The MoU, which was signed on the sidelines of the Joint Agricultural Sector Annual Review conference last week, spells out guidelines that district authorities and the Ministry of Agriculture are expected to undertake over a six-year pilot period.
The programme, which will act as a pilot project, was unveiled nearly two years ago with the aim of building a more sustainable agricultural sector.

The project is expected to cost about $150m (Shs565b) and will be rolled out to other 42 districts.
Under the Agriculture Cluster Development Project (ACDP) funded by the World Bank and implemented by the Ministry of Agriculture, government hopes to pursue a phased withdrawal from the free distribution of inputs, particularly seeds to the farmers.

“We want our farmers to be business people. We want them to start thinking and acting like business people. This is why we want them to invest in agriculture by buying inputs,” Dr Byarugaba said in an interview.

People (farmers), she said, waste free things, there by necessitating government to build a sustainable model that will make farmers invest in agriculture as a business.

Dr Byarugaba also said government hopes that the pilot project, which focuses on promoting particular crops in different districts, will increase on-farm productivity, production and marketable surpluses.

According to a statement issued by the Ministry of Agriculture last week, the project will be implemented in a cluster format with each cluster assigned a particular trial commodity covering on average three districts.

The cluster, the statement said, will facilitate concentrations of producers and agribusiness institutions, usually in the same sector, to work together in addressing common challenges and opportunities.

The cluster approach, government argues, will provide opportunities for economies of scale, utilisation of common market infrastructure, input and output bulking and enhanced value addition.

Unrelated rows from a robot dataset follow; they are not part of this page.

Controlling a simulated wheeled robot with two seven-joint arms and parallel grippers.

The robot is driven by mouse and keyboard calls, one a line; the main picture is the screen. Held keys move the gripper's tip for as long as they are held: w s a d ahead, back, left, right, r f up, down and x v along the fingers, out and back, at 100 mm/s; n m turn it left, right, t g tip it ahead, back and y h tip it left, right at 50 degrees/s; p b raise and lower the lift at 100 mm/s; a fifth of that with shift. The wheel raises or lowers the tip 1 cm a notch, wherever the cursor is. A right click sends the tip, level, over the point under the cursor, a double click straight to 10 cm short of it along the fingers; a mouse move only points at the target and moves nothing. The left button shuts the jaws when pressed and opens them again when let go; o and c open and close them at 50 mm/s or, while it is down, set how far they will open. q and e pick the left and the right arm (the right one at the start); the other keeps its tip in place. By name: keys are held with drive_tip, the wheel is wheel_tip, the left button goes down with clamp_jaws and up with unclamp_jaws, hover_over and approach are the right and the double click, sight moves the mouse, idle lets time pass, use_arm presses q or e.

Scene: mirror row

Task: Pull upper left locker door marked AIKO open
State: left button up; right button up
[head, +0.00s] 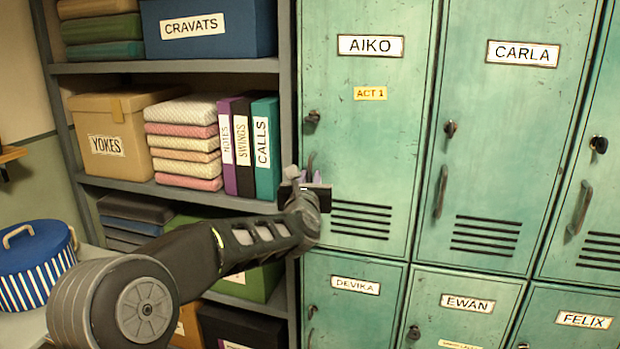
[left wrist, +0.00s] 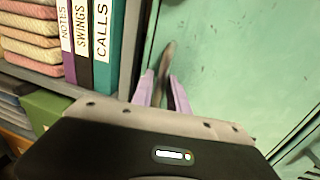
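The upper left locker door marked AIKO (head: 375,130) is a worn green metal door, and it looks shut in its frame. Its handle (head: 311,163) is a thin dark upright bar near the door's left edge, below a lock knob (head: 312,117). My left gripper (head: 306,182) is at this handle in the head view and hides its lower part. In the left wrist view, its two purple fingers (left wrist: 163,92) stand on either side of the handle (left wrist: 168,58), apart, with narrow gaps. My right gripper is not in view.
A shelf unit (head: 286,90) with binders (head: 262,150), folded cloths and boxes stands close left of the door. The CARLA door (head: 500,140) is to the right, with DEVIKA (head: 350,310) below. A blue striped round box (head: 35,270) sits at lower left.

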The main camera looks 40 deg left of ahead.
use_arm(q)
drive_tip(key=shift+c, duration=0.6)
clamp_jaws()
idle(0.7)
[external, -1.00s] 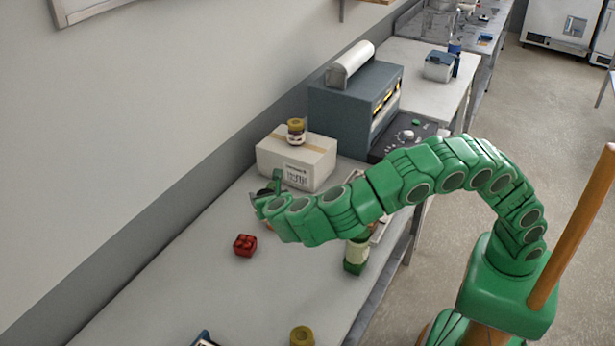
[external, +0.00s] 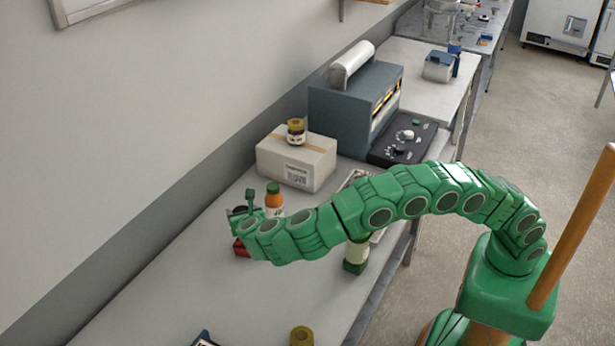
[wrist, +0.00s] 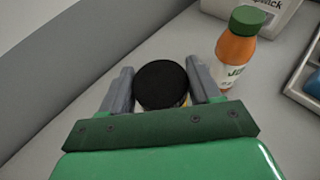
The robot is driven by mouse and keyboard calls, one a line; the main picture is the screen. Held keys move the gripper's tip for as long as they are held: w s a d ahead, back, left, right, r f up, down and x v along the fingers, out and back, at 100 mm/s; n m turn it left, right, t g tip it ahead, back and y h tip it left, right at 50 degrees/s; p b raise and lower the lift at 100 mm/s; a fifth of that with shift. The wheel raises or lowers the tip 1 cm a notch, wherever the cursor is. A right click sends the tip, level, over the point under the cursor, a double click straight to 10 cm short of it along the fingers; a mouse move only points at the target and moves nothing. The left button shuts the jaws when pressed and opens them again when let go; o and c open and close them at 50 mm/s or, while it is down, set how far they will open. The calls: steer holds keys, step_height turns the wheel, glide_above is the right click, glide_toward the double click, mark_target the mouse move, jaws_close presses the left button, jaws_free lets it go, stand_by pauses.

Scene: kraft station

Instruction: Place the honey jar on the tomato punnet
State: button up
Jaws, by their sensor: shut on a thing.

Lessons learned from the pilot districts will guide a phased roll out in the rest of the country except in the Karamoja sub-region which has been excluded because it has a different intervention scheme driven through the Regional Pastoral Livelihoods Resilience Project.

CAUTIONED AGAISNT MISUSE

In his remarks, Mr Pius Wakabi, the permanent secretary, who signed the memorandum of understanding on behalf of the Ministry Agriculture, cautioned that the Shs565b to be invested in the pilot project must be put to proper.
“The money is a loan and not a grant which we will pay with interest. For that matter it shouldn’t be wasted. It must bear fruits. We expect a successful implementation of the project,” he said.
The activities and investments to be supported under the Agriculture Cluster Development Project include on-farm production, market linkages, storage and value addition among others.

FOCUS

The Agriculture Cluster Development Project will focus on small holder farmers and other value chain actors at local, district and national levels as the key beneficiaries.
The pilot project will seek to focus on 450,000 households, which is expected to translate to about 2.2 million Ugandans across the 42 districts.
Funds will therefore be transferred to the participating district local governments to facilitate implementation of project activities.